%%

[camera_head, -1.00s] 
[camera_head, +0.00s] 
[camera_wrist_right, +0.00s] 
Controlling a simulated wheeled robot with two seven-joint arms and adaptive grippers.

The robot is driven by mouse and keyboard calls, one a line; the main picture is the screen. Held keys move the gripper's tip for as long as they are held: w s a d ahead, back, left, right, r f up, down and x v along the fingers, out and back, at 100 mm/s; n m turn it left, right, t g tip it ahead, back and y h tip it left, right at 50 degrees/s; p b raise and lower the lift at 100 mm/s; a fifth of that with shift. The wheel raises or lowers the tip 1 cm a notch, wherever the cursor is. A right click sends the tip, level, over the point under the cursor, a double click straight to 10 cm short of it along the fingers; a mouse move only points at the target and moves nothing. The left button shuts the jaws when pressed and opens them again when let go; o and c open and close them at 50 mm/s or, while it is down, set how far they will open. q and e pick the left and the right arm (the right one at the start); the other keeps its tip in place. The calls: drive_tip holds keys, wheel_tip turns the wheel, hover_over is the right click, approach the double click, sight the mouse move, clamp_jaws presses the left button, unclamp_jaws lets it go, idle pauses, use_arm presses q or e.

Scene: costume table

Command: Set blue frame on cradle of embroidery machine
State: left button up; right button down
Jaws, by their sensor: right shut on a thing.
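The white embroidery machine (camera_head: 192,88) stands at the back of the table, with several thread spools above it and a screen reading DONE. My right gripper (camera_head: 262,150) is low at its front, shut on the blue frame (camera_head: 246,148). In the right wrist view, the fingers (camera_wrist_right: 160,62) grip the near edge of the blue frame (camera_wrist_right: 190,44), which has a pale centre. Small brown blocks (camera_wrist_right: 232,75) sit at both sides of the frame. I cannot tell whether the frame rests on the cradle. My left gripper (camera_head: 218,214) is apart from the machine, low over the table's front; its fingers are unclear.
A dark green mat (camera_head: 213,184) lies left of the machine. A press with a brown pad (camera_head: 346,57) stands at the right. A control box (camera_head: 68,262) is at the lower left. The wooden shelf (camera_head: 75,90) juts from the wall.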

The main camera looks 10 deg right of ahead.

%%

§ What is required
Only the lines from the one with "The robot is" up to the one with "State: left button up; right button down" should be repeated, both included, exactly as they appear.

§ Final result
The robot is driven by mouse and keyboard calls, one a line; the main picture is the screen. Held keys move the gripper's tip for as long as they are held: w s a d ahead, back, left, right, r f up, down and x v along the fingers, out and back, at 100 mm/s; n m turn it left, right, t g tip it ahead, back and y h tip it left, right at 50 degrees/s; p b raise and lower the lift at 100 mm/s; a fifth of that with shift. The wheel raises or lowers the tip 1 cm a notch, wherever the cursor is. A right click sends the tip, level, over the point under the cursor, a double click straight to 10 cm short of it along the fingers; a mouse move only points at the target and moves nothing. The left button shuts the jaws when pressed and opens them again when let go; o and c open and close them at 50 mm/s or, while it is down, set how far they will open. q and e pick the left and the right arm (the right one at the start); the other keeps its tip in place. The calls: drive_tip holds keys, wheel_tip turns the wheel, hover_over is the right click, approach the double click, sight the mouse move, clamp_jaws presses the left button, unclamp_jaws lets it go, idle pauses, use_arm presses q or e.

Scene: costume table

Command: Set blue frame on cradle of embroidery machine
State: left button up; right button down

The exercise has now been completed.